THETAE: abrupt deviations from other THETA variables are caused by the incomplete removal of the problematic dewpointer data from DPXC. Ignore these parts of the data.

PALT: use the International Standard Atmosphere or the equivalent U.S. Standard Atmosphere. The effects of the change are small but not entirely negligible, and this change makes the measurement consistent with the adopted standards for aviation. The differences are as follows:

  1. 1. The change in the constant for the low-altitude branch, to 44330.77 m, causes about a 5 m maximum change in results, with the maximum at 11000 m.
  1. 2. The change in the exponents for the low-altitude branch, to 0.1902632, causes at most a change of about 1 m in the results.
  1. 3. The change in the high-altitude branch increases with altitude, but at 120 mb (about 15 km) the change is about +5 m.
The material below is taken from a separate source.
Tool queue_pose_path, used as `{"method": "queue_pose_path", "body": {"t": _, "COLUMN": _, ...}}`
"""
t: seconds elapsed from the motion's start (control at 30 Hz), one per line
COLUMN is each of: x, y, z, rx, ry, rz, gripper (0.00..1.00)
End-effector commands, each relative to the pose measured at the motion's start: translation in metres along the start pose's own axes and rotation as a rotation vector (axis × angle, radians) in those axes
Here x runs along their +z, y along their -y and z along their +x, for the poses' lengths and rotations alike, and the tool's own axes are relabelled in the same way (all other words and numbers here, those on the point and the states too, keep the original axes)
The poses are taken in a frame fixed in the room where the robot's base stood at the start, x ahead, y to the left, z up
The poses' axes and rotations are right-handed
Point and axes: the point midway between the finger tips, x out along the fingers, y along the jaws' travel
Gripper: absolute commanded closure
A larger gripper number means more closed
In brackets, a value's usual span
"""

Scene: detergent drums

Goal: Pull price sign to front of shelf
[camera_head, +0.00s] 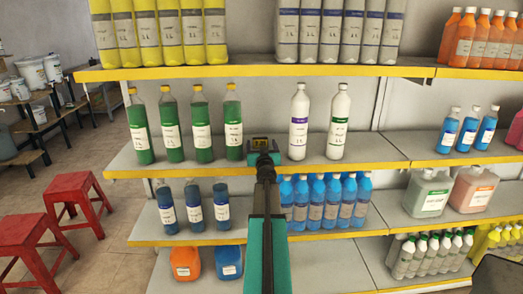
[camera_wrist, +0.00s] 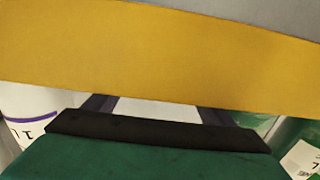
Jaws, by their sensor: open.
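My gripper (camera_head: 262,148) is at the middle shelf (camera_head: 370,148), in the gap between the green bottles (camera_head: 203,122) on its left and two white bottles (camera_head: 299,122) on its right. In the wrist view the dark fingers of my gripper (camera_wrist: 153,108) stand apart, with a pale patch between them. I cannot tell whether this patch is the price sign or background. A small yellowish patch shows at the gripper's end in the head view. No price sign can be clearly made out; the arm and gripper hide part of the gap.
A broad yellow band (camera_wrist: 150,50) crosses the wrist view, close to the camera. The upper shelf edge (camera_head: 250,71) runs above my gripper. Blue bottles (camera_head: 332,205) stand on the shelf below. Red stools (camera_head: 75,195) are on the floor at left.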

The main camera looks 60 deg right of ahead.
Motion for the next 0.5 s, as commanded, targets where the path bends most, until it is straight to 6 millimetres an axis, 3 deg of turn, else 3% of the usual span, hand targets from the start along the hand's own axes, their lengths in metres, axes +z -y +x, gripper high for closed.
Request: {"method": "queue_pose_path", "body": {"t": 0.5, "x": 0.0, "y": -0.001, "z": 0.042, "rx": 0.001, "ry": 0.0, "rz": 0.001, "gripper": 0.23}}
2D processing: improved algorithm is now in place, refer to: Sid2h Processing Software for details.

Feb 21, 2013 Update

December 18, 2012

HIPPO Global Data Change Notification

Dates affected: all phases, HIPPO-1 through HIPPO-5

Contact: P. Romashkin

Data affected: WI, WIC

Impact: Minimal

Description: An inconsistency in the processing of WI and WIC was discovered in which the two variables were calculated using a different vertical velocity for the different HIPPO deployments, leading essentially to a naming inconsistency. Serendipitously, another the inconsistency in the ASCII data tables for H-1 and 2 vs. H-3, H-4 and H-5 resulted in the correctly calculated data being available to the investigators: in H-1 and H-2, WI was included in the data, which was calculated using the more accurate vertical velocity; in H-3, H-4 and H-5 WIC was included, which was also calculated using the more accurate vertical velocity. At this time all five projects were re-processed to make the WI and WIC consistent across all five deployments. WIC is recommended for use and is calculated using the more accurate GPS-corrected vertical velocity VSPD_G.

This change is not expected to noticeably impact existing research because for the deployments 1 and 2 the WIC released at this time and recommended for future use is insignificantly different from the WI released previously.